NU.nl, 6 Nov 2013: 'Lawsuit against Plasterk over NSA spying'
“A group of citizens and organisations is demanding that the Dutch state stop using data obtained by the intelligence agency NSA.
The group is therefore taking the State to court. Interior Minister Ronald Plasterk is due to defend the Dutch government's policies in court in The Hague on 27 November.
According to the group, named Citizens against Plasterk, the NSA collects data in violation of Dutch law. That data then ends up with the Dutch intelligence agency AIVD. The group demands that citizens be informed if their data was shared in this way.

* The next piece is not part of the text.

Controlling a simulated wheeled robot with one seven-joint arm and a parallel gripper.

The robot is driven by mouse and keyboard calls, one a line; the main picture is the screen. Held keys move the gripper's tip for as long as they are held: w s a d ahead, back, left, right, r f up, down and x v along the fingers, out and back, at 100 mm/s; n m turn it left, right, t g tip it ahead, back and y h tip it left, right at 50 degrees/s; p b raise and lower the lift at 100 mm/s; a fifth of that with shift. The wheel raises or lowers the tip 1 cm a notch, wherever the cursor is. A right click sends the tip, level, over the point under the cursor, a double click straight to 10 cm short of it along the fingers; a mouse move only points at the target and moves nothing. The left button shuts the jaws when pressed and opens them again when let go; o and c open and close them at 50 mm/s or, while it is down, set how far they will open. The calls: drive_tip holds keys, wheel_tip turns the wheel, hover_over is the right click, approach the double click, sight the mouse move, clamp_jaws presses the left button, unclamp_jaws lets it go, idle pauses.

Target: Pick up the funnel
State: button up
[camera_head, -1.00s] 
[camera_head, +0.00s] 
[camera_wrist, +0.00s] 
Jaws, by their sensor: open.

The plaintiffs include well-known hacker Rop Gonggrijp and ICT journalist Brenno de Winter, who also works for NU.nl. In addition, the Dutch Association for Criminal Lawyers, the Dutch Association for Journalists (NvJ), the Internet Society Netherlands and the Privacy First Foundation have joined the lawsuit.
The NvJ says that spying by intelligence agencies compromises source protection in journalism.
"Our interest is not so much the privacy interest, but we are very much concerned with ensuring source protection, which this puts under pressure," said general secretary Thomas Bruning. "This may discourage whistleblowers from disclosing wrongdoing."
That is also the reason for De Winter to participate. "You see that it is becoming increasingly difficult to protect sources," he says. "A government monitoring everything actually makes journalism impossible."
According to lawyer Christiaan Alberdingk Thijm, who represents the group, illegally obtained data is being "laundered" by Plasterk and the intelligence services. "This case should put an end to that," he said.
Minister Plasterk defended Dutch spying policy before the House of Representatives on Wednesday.
It was recently revealed that the NSA allegedly stored "metadata" of 1.8 million Dutch phone calls. During the debate, Plasterk said these were phone calls to foreign numbers. (...)"
Source: http://nutech.nl/internet/3621417/rechtszaak-plasterk-nsa-spionage.html, 6 November 2013.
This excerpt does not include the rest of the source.